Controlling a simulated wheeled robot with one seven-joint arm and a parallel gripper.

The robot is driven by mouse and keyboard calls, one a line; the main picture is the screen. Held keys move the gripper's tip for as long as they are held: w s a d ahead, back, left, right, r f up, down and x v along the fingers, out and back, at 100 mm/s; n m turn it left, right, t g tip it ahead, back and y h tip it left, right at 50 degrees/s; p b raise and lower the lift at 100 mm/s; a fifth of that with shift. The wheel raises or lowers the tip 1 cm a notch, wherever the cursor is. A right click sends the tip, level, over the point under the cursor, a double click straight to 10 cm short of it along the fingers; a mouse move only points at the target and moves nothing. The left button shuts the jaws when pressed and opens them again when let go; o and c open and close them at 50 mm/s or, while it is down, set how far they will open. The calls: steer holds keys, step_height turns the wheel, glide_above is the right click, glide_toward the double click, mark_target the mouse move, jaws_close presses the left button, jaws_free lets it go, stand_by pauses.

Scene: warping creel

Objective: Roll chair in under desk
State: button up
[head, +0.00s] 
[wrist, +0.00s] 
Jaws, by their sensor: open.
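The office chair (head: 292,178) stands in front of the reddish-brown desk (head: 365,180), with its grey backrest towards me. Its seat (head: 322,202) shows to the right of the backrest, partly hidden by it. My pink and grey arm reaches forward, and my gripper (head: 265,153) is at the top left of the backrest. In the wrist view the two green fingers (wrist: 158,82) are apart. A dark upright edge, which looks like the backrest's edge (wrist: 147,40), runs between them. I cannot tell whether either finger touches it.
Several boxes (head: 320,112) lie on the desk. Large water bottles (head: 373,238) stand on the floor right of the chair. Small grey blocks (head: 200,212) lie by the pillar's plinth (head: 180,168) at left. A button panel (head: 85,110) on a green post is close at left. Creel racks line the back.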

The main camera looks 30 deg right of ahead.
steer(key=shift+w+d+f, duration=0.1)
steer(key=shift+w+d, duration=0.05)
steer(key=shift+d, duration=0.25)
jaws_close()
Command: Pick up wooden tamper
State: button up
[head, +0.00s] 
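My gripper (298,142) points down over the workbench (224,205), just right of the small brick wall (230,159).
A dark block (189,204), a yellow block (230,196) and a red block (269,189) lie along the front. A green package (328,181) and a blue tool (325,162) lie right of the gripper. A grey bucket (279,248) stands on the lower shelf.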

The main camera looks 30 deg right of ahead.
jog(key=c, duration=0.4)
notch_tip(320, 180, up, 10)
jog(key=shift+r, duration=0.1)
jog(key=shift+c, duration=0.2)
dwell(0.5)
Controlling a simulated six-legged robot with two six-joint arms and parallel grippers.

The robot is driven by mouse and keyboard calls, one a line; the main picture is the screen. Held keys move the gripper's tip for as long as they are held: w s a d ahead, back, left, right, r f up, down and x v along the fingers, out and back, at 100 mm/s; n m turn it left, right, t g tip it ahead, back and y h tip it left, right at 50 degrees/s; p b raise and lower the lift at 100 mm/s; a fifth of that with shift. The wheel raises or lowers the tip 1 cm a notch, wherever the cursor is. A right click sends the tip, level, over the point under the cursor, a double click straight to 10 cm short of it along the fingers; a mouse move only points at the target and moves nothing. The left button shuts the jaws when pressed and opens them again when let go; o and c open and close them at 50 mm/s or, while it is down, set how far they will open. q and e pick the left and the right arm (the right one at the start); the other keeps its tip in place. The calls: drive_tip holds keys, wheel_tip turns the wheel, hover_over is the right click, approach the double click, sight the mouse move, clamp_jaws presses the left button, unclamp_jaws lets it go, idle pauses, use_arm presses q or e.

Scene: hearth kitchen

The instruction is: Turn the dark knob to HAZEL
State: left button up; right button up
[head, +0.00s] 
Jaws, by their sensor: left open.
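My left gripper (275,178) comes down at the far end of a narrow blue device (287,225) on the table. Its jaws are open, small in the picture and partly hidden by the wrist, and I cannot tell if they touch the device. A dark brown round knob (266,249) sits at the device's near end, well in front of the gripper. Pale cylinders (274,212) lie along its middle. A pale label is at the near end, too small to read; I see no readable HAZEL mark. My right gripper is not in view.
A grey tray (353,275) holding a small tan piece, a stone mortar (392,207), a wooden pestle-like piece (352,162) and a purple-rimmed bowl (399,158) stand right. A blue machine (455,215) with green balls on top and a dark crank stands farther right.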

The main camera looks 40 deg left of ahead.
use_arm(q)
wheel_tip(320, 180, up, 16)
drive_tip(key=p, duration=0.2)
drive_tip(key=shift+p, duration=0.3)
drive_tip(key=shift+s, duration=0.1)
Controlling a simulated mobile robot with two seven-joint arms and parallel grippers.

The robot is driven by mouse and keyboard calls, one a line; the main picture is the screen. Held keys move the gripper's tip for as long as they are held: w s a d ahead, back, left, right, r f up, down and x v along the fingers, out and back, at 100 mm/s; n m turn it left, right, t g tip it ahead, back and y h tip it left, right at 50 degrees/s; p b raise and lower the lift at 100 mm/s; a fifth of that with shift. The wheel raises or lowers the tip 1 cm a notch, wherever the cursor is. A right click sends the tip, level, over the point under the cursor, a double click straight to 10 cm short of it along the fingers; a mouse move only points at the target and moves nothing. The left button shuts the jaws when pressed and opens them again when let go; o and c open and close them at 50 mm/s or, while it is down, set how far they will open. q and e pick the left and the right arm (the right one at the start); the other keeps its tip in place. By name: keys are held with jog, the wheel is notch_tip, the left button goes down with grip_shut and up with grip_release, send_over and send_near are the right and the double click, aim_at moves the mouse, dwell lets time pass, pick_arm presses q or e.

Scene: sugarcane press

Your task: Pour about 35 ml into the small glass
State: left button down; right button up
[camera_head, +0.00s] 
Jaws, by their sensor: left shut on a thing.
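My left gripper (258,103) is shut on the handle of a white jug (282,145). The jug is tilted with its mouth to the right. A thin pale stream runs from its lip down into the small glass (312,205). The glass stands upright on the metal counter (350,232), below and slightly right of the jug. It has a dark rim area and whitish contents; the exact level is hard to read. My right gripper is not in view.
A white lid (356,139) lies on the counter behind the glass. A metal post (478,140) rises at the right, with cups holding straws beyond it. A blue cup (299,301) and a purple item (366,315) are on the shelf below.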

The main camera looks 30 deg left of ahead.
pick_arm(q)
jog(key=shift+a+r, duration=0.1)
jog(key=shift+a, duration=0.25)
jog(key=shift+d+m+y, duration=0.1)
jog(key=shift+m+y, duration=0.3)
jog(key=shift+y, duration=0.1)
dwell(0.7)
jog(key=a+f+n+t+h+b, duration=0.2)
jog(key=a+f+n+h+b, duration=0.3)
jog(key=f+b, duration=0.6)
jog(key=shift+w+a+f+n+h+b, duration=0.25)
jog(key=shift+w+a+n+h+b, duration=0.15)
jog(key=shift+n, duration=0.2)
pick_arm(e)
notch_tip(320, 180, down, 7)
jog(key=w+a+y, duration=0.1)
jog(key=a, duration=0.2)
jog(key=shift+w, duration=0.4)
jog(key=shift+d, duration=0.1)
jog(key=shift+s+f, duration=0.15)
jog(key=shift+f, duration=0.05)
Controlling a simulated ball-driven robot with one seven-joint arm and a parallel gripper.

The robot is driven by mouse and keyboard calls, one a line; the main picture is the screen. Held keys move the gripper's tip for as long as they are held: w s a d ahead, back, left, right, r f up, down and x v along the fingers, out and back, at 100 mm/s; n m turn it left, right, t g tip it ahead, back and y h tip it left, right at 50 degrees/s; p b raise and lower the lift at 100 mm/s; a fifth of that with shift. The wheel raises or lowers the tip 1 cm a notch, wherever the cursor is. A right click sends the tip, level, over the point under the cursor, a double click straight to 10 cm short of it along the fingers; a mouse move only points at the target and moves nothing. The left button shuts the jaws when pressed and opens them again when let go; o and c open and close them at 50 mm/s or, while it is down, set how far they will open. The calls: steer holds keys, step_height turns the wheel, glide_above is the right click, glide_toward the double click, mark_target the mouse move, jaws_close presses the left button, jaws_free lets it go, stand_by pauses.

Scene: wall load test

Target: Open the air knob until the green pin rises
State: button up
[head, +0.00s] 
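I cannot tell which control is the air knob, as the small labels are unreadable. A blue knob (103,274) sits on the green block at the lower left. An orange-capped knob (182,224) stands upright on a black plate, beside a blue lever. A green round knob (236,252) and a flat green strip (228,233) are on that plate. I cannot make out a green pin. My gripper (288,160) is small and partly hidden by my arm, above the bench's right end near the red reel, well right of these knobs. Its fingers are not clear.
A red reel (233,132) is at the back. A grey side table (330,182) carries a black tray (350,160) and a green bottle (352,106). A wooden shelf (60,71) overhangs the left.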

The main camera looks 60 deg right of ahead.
━━━
▶ EXERCISE INSTRUCTIONS
Set the lines down exactly, from the first line of the records to the line where "[wrist, +0.00s]" appears, with both ends kept.

▶ EXERCISE RESULT
Controlling a simulated wheeled robot with one seven-joint arm and a parallel gripper.

The robot is driven by mouse and keyboard calls, one a line; the main picture is the screen. Held keys move the gripper's tip for as long as they are held: w s a d ahead, back, left, right, r f up, down and x v along the fingers, out and back, at 100 mm/s; n m turn it left, right, t g tip it ahead, back and y h tip it left, right at 50 degrees/s; p b raise and lower the lift at 100 mm/s; a fifth of that with shift. The wheel raises or lowers the tip 1 cm a notch, wherever the cursor is. A right click sends the tip, level, over the point under the cursor, a double click straight to 10 cm short of it along the fingers; a mouse move only points at the target and moves nothing. The left button shuts the jaws when pressed and opens them again when let go; o and c open and close them at 50 mm/s or, while it is down, set how far they will open. The calls: steer holds keys, step_height turns the wheel, glide_above is the right click, glide_toward the double click, mark_target the mouse move, jaws_close presses the left button, jaws_free lets it go, stand_by pauses.

Scene: warping creel

Objective: Roll chair in under desk
State: button up
[head, +0.00s] 
[wrist, +0.00s] 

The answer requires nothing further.